===== DATA RECORDS =====
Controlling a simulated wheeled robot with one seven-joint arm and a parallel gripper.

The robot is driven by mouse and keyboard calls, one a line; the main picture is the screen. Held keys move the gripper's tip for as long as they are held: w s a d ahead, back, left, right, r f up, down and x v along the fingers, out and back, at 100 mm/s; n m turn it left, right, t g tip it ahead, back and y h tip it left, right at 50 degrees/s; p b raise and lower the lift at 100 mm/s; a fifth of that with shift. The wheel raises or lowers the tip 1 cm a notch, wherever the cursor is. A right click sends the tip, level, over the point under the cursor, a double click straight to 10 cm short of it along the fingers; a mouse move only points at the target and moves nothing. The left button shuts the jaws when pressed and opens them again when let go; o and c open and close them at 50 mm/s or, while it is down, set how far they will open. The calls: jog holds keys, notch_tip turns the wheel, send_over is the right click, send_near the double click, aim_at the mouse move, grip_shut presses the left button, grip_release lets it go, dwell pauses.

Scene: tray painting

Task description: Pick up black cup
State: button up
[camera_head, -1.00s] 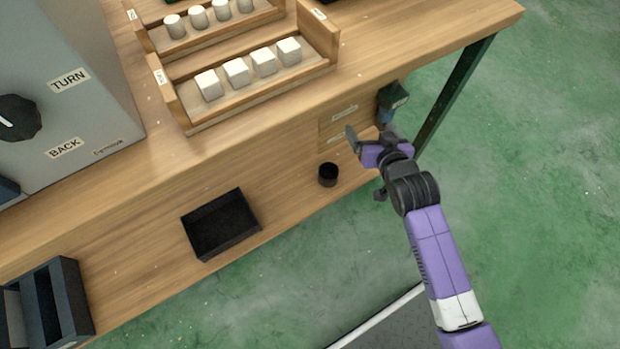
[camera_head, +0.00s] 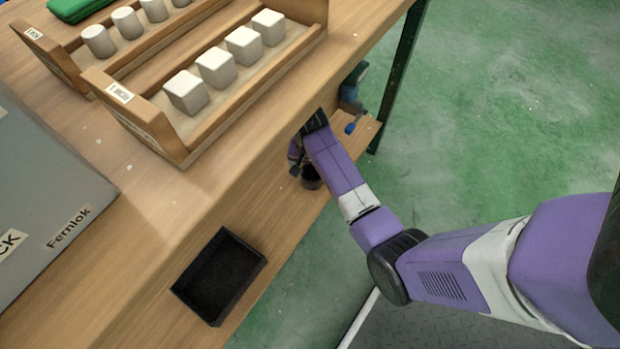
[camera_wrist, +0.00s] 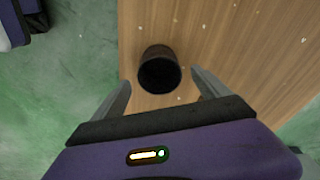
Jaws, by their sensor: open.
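The black cup (camera_wrist: 158,70) stands on the wooden lower shelf (camera_wrist: 215,40) in the wrist view. Its dark opening faces the camera. In the head view the cup (camera_head: 311,181) is partly hidden behind my gripper and wrist. My gripper (camera_wrist: 160,92) is open, with one finger to the left of the cup and one to the right. The fingertips are near the cup's near side. No finger visibly touches it, and the gap in depth is hard to judge.
A black tray (camera_head: 218,277) lies on the lower shelf, left of the cup. The tabletop above carries wooden racks (camera_head: 185,150) with white cubes and cylinders, and a grey box (camera_head: 50,200). A table leg (camera_head: 398,80) stands at the right.

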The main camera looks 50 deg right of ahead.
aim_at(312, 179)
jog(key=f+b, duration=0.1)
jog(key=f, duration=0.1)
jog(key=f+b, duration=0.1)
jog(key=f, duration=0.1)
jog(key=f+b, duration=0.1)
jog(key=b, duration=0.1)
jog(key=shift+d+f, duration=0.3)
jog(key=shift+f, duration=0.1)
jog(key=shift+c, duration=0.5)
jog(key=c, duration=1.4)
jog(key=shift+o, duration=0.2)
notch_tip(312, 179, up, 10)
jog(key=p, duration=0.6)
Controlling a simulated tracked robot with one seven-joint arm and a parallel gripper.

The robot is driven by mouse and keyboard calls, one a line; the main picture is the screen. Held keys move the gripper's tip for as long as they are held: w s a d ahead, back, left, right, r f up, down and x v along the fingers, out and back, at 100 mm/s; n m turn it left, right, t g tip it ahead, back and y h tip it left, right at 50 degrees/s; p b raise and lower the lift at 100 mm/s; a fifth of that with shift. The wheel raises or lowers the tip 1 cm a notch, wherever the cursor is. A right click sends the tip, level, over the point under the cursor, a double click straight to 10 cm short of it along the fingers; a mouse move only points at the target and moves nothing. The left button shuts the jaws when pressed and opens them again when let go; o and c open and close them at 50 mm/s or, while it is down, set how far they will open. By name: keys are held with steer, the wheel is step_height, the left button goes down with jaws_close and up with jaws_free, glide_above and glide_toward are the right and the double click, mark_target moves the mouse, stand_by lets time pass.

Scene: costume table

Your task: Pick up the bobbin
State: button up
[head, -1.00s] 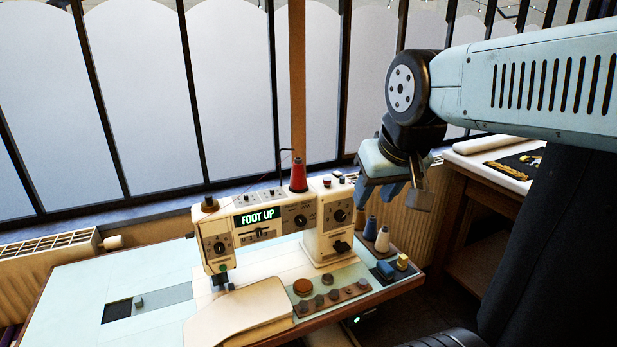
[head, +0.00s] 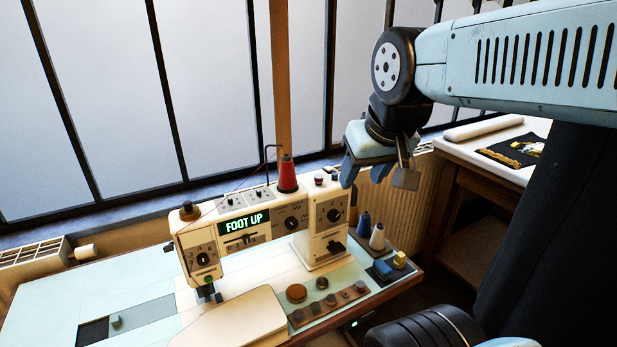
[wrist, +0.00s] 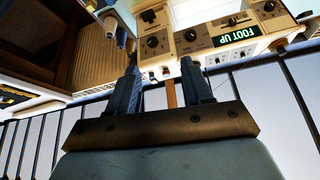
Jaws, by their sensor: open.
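A wooden strip (head: 311,318) lies on the table in front of the sewing machine, bearing several small dark round pieces (head: 332,299) that may be bobbins. I cannot tell for sure which is the bobbin. A larger brown disc (head: 296,293) sits beside them. The cream sewing machine (head: 265,249) shows "FOOT UP" on its display; it also shows in the wrist view (wrist: 203,40). My gripper (head: 365,180) hangs open and empty above and behind the machine's right end, well apart from the strip. Its two fingers (wrist: 160,70) stand apart in the wrist view.
A red thread cone (head: 287,175) stands on the machine. Blue and white thread cones (head: 377,237) and small blue and yellow items (head: 383,268) sit at the table's right end. The pale left part of the table (head: 60,300) is mostly clear. Another table (head: 468,145) stands behind right.

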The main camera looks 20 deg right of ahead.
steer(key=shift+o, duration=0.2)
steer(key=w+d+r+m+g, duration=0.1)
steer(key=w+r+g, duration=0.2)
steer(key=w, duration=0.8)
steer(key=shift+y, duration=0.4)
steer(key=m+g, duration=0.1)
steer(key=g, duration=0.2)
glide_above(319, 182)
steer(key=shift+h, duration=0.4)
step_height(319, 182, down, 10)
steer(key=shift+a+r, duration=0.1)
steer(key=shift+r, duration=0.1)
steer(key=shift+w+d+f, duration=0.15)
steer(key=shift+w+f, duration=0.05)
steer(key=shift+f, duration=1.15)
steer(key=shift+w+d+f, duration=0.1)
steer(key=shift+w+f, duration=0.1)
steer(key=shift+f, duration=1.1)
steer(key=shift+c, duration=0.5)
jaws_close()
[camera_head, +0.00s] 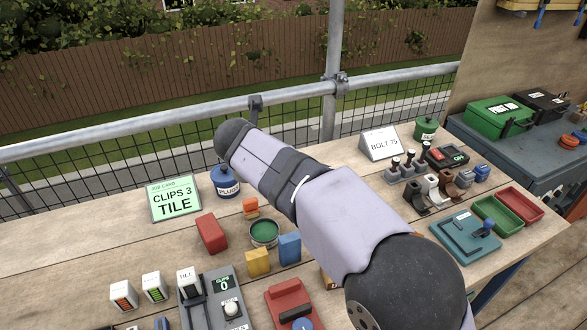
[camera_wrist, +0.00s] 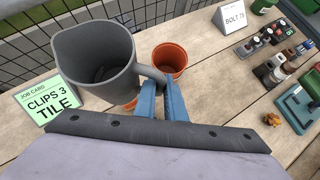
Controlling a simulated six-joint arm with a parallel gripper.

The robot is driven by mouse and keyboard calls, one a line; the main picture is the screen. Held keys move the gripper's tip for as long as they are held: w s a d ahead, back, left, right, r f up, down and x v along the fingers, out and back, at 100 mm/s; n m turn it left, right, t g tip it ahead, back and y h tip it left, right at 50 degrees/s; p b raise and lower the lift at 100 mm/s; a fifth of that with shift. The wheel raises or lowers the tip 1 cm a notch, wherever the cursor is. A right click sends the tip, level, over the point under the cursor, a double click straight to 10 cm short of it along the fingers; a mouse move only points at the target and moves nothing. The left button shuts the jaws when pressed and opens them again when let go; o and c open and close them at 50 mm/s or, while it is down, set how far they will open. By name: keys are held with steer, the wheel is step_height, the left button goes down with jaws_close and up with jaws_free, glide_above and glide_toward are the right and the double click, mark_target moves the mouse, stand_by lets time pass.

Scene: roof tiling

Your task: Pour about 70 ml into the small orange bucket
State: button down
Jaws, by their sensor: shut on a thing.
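In the wrist view a grey jug (camera_wrist: 95,65) stands out at upper left, its wide mouth facing up and its spout pointing left. My gripper (camera_wrist: 165,90) has blue fingers shut on the jug's handle at its right side. The jug looks near upright; its inside is dark and I cannot tell how much liquid it holds. The small orange bucket (camera_wrist: 170,57) is just right of the jug, behind the handle and fingertips, open at the top. Its contents are not clear. In the head view my arm hides the jug, the bucket and the gripper.
A job card (camera_head: 175,199) stands at the left, a blue pot (camera_head: 225,182) beside it. Red block (camera_head: 211,233), green-filled tin (camera_head: 264,233) and blue block (camera_head: 290,248) lie left of my arm. A BOLT sign (camera_head: 380,143) and trays (camera_head: 497,213) are right. A mesh railing borders the back.

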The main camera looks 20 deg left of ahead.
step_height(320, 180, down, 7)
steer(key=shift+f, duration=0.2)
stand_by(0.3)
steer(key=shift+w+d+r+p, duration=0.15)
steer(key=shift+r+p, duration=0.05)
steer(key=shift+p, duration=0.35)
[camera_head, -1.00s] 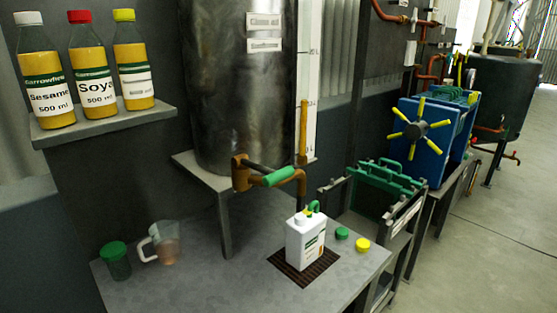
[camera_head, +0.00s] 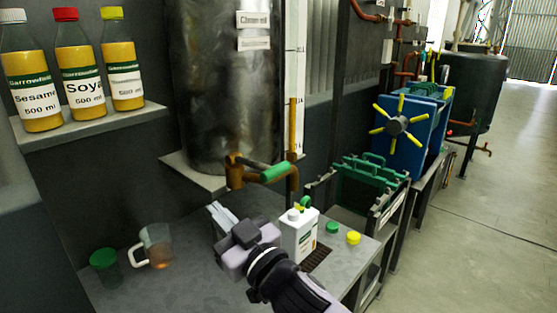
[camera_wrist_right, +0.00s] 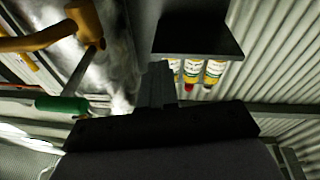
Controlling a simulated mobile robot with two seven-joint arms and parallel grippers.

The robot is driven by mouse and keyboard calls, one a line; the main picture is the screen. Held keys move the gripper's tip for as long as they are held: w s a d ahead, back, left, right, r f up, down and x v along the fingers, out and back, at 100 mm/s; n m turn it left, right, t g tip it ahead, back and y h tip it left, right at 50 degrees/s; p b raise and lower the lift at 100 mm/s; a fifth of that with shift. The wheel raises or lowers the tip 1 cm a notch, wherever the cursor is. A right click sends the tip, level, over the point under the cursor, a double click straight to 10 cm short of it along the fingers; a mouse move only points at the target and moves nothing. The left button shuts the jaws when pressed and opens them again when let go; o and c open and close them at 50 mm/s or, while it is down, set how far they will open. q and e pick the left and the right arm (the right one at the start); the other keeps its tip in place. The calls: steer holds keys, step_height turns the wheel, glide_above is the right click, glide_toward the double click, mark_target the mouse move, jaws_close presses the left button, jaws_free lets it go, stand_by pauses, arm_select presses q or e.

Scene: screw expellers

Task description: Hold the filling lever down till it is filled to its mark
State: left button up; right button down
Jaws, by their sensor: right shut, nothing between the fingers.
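The filling lever has a green grip (camera_head: 274,172) and sits on the copper tap pipe (camera_head: 236,175) at the foot of the metal tank (camera_head: 225,95). The green grip also shows at the left of the right wrist view (camera_wrist_right: 62,104). A white canister (camera_head: 299,236) with a label stands upright below the spout, on a dark grate (camera_head: 317,258). Its fill level cannot be seen. My right gripper (camera_head: 222,214) is shut and empty, left of the canister and below the lever, apart from the lever. My left gripper is out of view.
A green cap (camera_head: 332,227) and a yellow cap (camera_head: 353,238) lie right of the canister. Several oil bottles (camera_head: 80,68) stand on a shelf (camera_head: 88,128). A blue press (camera_head: 412,135) stands further right.

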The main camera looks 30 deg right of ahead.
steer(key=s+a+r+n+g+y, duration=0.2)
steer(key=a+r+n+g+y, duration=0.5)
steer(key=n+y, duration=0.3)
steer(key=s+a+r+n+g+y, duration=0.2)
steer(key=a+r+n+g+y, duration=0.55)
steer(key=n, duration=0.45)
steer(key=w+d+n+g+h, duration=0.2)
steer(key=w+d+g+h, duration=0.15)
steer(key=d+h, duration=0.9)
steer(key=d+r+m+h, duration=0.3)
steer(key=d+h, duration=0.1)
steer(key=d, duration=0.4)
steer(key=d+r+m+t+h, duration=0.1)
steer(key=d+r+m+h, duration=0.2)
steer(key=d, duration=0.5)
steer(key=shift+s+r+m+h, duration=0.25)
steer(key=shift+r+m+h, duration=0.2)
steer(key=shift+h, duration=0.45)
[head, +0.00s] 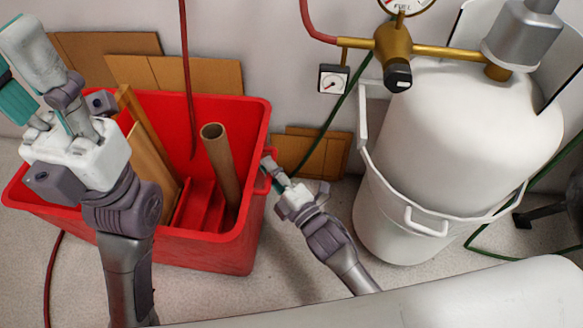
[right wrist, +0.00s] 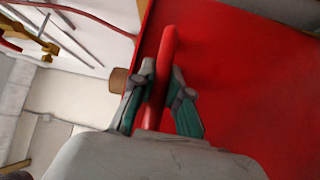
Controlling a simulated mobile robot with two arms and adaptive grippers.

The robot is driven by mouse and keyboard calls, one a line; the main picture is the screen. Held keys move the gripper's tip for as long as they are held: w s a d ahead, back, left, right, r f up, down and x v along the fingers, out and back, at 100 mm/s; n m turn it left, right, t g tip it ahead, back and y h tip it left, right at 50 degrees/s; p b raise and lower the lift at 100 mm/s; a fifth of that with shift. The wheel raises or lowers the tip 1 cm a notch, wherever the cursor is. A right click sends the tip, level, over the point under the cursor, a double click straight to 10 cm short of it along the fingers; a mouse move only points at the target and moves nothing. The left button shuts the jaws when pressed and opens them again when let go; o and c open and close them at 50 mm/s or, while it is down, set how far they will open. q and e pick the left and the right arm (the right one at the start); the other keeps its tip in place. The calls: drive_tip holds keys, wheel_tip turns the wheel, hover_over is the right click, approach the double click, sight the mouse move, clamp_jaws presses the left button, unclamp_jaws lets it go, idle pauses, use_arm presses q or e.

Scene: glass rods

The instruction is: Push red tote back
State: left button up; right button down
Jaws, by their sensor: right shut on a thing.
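The red tote (head: 251,190) stands on the floor at the left in the head view, against the back wall side. It holds a cardboard tube (head: 222,165) and wooden or cardboard strips.
A white tank (head: 455,140) with a brass valve (head: 393,52) stands at the right in a white ring frame. Flat cardboard (head: 310,155) leans on the wall behind the tote. A red hose (head: 188,80) hangs into the tote. A green hose (head: 345,115) runs near it.

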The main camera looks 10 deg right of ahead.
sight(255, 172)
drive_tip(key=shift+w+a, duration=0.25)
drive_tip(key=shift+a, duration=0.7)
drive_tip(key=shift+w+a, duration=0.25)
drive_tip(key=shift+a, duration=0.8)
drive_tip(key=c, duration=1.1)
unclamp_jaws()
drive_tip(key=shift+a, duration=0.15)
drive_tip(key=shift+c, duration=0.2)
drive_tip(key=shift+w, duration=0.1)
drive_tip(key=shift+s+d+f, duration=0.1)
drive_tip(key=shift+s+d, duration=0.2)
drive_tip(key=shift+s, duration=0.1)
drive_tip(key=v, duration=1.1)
=====
TASK TO COMPLETE ::
List all lines where "description" occurs.

EXERCISE RESPONSE ::
Task description: Pick up black cup
Task description: Hold the filling lever down till it is filled to its mark

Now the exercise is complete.